The theme itself have been in lists for best TV themes of all times. This includes such publications as Complex and Paste.


I personally love this theme. It starts with that epic bass line and bluesy feel. I believe the term of the style is Instrumental Jazz Fusion. You may not remember anything else about the theme, but that base line still resonates today. It is a more blues type theme but then it transitions to a more traditional 70's 80's style theme with jazz. So the last half of it, I am not as much of a fan. However as a whole this is a strong theme.


The version above is the full version of the theme. The actual theme was about only a minute long. The opening visuals did change during the years but the theme song remained which I think it is a good move.

Bottomline


So the age old question, did this show age well? I can honestly say that as far as sitcoms go, yes it did. I know that I am reviewing a cop show in the midst of the protests against police brutality in the real world. However, even with that said, this show has still aged very well.


The first thing that I would like to address are the actors on the show. Most of the actors on the show came from a real acting backgrounds. They were not stand ups or comedians in movies. Most of them started on stage. I think that added an element that other sitcoms, especially today do not have. Even with cast changes through the years, they seemed to always be a family. This was apparent on the show and a lot of them that have not passed away are still friends to this day.

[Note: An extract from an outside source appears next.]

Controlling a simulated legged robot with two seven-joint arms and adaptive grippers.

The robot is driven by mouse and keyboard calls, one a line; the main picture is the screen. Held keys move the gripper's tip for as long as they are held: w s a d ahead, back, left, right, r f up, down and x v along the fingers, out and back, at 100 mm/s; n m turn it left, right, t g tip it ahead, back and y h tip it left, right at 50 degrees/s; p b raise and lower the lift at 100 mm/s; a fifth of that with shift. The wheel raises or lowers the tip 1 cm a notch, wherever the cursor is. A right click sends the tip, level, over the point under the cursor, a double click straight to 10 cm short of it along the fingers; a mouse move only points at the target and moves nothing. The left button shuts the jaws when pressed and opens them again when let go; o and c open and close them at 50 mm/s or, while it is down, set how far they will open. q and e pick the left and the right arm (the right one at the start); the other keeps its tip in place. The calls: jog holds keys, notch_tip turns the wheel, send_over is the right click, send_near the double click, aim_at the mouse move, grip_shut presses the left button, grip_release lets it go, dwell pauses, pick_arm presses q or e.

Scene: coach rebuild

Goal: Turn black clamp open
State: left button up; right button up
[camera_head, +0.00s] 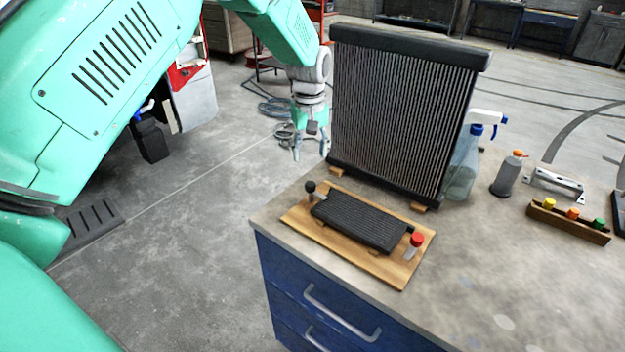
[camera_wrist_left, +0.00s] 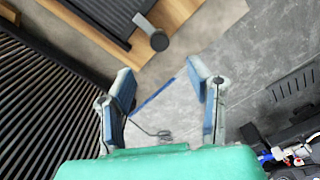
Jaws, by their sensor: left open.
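The black clamp (camera_head: 310,188) stands at the left corner of a wooden board (camera_head: 405,273), beside a small ribbed black radiator core (camera_head: 360,222). In the left wrist view the black clamp (camera_wrist_left: 158,40) shows as a round dark knob with a short arm, ahead of the fingertips. My left gripper (camera_head: 311,155) is open and empty, pointing down behind the board near the table's left edge. Its two fingers also show in the wrist view (camera_wrist_left: 158,68), apart from the clamp. A red-topped clamp (camera_head: 416,241) stands at the board's right end. My right gripper is out of view.
A tall black radiator (camera_head: 400,120) stands upright on the worktable (camera_head: 470,260), just right of my left gripper. A spray bottle (camera_head: 463,165), a grey bottle (camera_head: 508,174), a metal bracket (camera_head: 556,183) and a wooden block with coloured caps (camera_head: 568,222) stand farther right. Open floor lies left.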

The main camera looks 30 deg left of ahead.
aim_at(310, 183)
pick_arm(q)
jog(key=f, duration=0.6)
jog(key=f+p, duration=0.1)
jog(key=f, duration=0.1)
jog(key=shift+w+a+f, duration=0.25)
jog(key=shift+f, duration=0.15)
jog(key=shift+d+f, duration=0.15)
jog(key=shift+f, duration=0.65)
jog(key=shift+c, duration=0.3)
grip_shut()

As the show progressed, I appreciated Max Gail's character Wojo, more and more. This was a character that grew through the seasons. He had misconceptions about the world. He was clearly not comfortable with gays. He also had his idea of what is right and wrong. Captain Miller with his experience would always guide him to make the right decision. You actually see a change from the first season to the 8th. I have to admit, character development in a TV sitcom does not always happen. I think with Wojo it was the clearest example but others on the show grew as well.


The writing was surprisingly strong throughout its run. Yes, this was a sitcom and it came with its share of laughs. However, the underlying message was always real and are still issues today. An example of this, is from the show, The Harris Incident. In this episode, Harris is shot on duty but a white cop who thought he was a criminal because he was black. Does that ring any bells anyone? It really did affect Det. Harris and the team around him. The way they addressed it was real and Ron Glass was appreciated of that fact.

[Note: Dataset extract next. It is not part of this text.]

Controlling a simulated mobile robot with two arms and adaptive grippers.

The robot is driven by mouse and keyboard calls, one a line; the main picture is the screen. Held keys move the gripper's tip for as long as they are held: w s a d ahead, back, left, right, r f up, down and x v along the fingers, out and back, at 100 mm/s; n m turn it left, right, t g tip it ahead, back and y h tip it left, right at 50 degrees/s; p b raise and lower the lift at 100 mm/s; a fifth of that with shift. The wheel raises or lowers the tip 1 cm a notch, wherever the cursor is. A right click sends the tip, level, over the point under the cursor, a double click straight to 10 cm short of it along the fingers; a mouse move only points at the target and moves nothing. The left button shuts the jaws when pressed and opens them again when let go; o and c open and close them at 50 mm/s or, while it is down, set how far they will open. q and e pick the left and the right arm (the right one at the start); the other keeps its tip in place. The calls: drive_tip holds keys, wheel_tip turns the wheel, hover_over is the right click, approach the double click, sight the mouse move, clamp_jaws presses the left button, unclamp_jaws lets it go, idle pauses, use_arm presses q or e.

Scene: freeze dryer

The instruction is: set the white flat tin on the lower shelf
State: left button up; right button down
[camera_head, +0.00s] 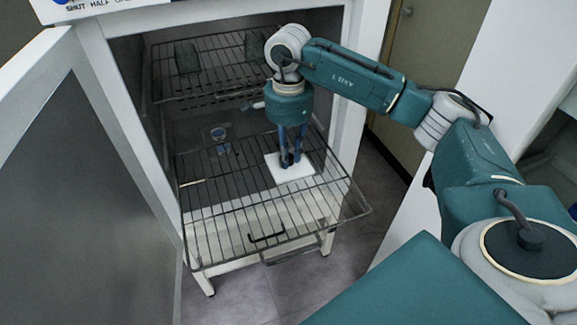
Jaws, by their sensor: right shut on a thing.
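The white flat tin (293,174) is at the lower wire shelf (225,232), towards its right side. It looks level and seems to rest on the wires, though a small gap beneath it cannot be ruled out. My right gripper (290,163) points straight down over the tin, with its fingers shut on it. The lower shelf is pulled out of the open white cabinet (101,85). My left gripper is not in view.
An upper wire shelf (215,62) inside the cabinet holds two dark objects (186,57). The open door (75,200) stands at the left. The lower shelf's front and left are clear.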

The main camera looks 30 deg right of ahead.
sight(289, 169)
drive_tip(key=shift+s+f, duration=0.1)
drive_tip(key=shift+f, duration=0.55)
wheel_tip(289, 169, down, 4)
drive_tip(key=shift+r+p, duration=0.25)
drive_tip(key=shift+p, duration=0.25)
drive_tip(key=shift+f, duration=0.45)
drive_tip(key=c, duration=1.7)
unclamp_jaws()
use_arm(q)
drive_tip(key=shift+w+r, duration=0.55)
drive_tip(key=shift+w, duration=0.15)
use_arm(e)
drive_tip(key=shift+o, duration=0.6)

Another episode or series of episodes that stood out for me was the fact that Fish played by Abe Vigoda always struggled with retirement or the idea of retirnement. Police work is all that he knew and not having a place to go everyday was not easy. People still deal with those anxieties today. I think wrestlers, athletes and even today's cops still go through this when they retire. That moment of uncertainty still exists. I know some people that worked with my dad and a few months after retirement they passed away. I think part of the reason was not knowing what to do when not having to go to work everyday.


Another aspect that I appreciate about the show is that they addressed homosexuality. There was a recurring character Marty Morrison (played by Jack Deleon) that was openly gay. He would make an appearance about once a year throughout its run. He even had a significant other in the show. Keep in mind that this show started in 1975 when all this was very taboo. The show seemed to embrace diversity. Which is actually very nice to see.


I have read some articles where people critique that gays were badly portrayed in the show and how they were treated is not right and it is an insult to the LBGQ community. I have a different view point. As I mentioned above homosexuality in TV at that time was almost unheard of. Having watched this over 40 years later, I can see how far we have come. It is a snapshot in time. I will admit there are things that are cringe worthy in some these episodes. Yeah a few times, I told my wife, well we would never see that on TV nowadays. But that is fine, although society is not perfect, we have come a long way and I commend the show for actually adding it as part of their show.


The show did have its tear jerker moments. The are are a few episodes that standout to me. The first one is when Fish officially retires. The first 2 episodes (Goodbye Mr. Fish (Part 1 & 2) of Season 4 dealt with Fish leaving the show. The second part is what got to me. Normally you see Fish who does not let much phase him, but here you see that he is heartbroken leaving a job that he has had for a very long time. Now I understand why people always remember Fish, even years after the show was off the air. He was a lovable character and he made us laugh. Technically it would not be his last episode. He would make a few returning cameos in later seasons.


The second episode that really got the water works going was the show dedicated to the departed Jack Soo. In this episode, the cast who were out of character honoured one of the funnier guys on the show. He was more low key but I always Like Jack Soo as Nick Yemana. This was touching and it was a great tribute show. They highlighted some of his best moments, including his famous bad coffee. In fact, it was said that one of the last things that he said to the cast before he died was the following (Source: Wikipedia)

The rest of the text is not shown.